Dull, wasn't it? Very like the day before, in fact. And, if my sister weren't coming to stay, very like today would be. Very like most of my days, and, I suspect most of the days of many other women (and a good few men) nation-, if not world-, wide.
So why did I find it emotional? The problem is, taking the pictures made me think about what I was doing, rather than simply getting through, getting by, getting on. And I realised how mundane my life is. How full of little, unimportant, repetitive tasks. How full of "
must do this" and "
no, not now" and "
in a minute". And how, when I do have half an hour to spare, how little time I actually spend interracting with my children, sitting down and playing with them, doing what they want to do when they want to do it. They asked to do painting, but I can't honestly say I'd have agreed if I hadn't known it would be a good photo.
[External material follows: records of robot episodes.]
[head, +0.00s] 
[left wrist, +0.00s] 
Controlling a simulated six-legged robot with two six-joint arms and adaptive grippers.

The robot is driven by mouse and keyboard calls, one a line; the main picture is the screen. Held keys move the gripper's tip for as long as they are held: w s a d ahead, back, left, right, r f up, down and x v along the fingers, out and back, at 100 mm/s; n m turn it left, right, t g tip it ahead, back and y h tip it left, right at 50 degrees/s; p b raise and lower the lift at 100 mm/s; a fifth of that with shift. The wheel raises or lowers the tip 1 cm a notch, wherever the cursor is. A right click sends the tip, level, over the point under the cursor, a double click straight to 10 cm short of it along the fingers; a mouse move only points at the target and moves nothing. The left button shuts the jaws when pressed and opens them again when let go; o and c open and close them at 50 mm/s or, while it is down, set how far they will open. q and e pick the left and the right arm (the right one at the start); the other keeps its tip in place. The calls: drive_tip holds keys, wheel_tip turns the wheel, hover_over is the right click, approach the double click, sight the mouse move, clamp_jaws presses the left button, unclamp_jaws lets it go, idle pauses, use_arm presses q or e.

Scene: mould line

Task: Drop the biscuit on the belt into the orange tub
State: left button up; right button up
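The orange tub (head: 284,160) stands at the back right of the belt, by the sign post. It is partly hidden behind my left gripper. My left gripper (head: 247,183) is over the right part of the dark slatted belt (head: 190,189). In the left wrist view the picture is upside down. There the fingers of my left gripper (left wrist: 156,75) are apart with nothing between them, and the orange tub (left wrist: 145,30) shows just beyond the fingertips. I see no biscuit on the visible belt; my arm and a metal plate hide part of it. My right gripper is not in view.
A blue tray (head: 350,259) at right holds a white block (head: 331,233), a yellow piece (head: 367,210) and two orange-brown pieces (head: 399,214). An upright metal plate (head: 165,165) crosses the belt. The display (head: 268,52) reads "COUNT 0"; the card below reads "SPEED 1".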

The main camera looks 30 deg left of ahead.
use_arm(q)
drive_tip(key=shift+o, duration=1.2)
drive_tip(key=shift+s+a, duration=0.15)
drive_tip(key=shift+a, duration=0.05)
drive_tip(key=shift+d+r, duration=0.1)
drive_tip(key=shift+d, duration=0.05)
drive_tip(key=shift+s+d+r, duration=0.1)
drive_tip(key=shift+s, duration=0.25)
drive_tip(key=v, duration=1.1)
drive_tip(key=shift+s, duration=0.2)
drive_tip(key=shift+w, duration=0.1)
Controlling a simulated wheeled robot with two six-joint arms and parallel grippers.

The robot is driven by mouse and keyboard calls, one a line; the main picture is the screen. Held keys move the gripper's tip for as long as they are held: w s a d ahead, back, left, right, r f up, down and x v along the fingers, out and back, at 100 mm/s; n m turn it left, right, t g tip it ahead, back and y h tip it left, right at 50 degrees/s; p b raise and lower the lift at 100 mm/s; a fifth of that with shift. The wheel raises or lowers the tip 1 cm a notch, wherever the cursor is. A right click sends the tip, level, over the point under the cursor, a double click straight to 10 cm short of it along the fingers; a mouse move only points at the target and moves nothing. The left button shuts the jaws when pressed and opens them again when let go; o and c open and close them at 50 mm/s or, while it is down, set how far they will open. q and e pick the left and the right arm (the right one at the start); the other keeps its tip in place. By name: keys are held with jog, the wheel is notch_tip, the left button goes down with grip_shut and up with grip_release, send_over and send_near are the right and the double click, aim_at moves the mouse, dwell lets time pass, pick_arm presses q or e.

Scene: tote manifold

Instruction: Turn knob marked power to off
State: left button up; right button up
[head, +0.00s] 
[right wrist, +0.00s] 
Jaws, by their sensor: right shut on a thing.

It makes me want to weep. I'm not sure how I got here. I'm not sure I'm being the mother I want to be. I'm not sure, sometimes, that I'm living the life I want to live, even if I'm also not sure that being in London, being a lawyer, being stuck on the tube, or in a meeting, would feel any less dull, less mundane, less banal.
But when I stopped feeling self-pitying, I also realised how happy some of this quotidian life makes me. How amazing my children are. How lucky I am to live in this beautiful place, in this beautiful house (or it will be). How incredible it is that I have the choice to work when I want to, and am not tied to the nine to five, Monday to Friday.
So although it was dull, and it was pedestrian, it was, and is, also my 24 hours. My day. My life.
*Actually, that's artistic licence. It was actually about half past ten, but midnight (or indeed one minute to midnight) isn't a time of day I voluntarily see very often anymore. I can't imagine it looked much different to this though.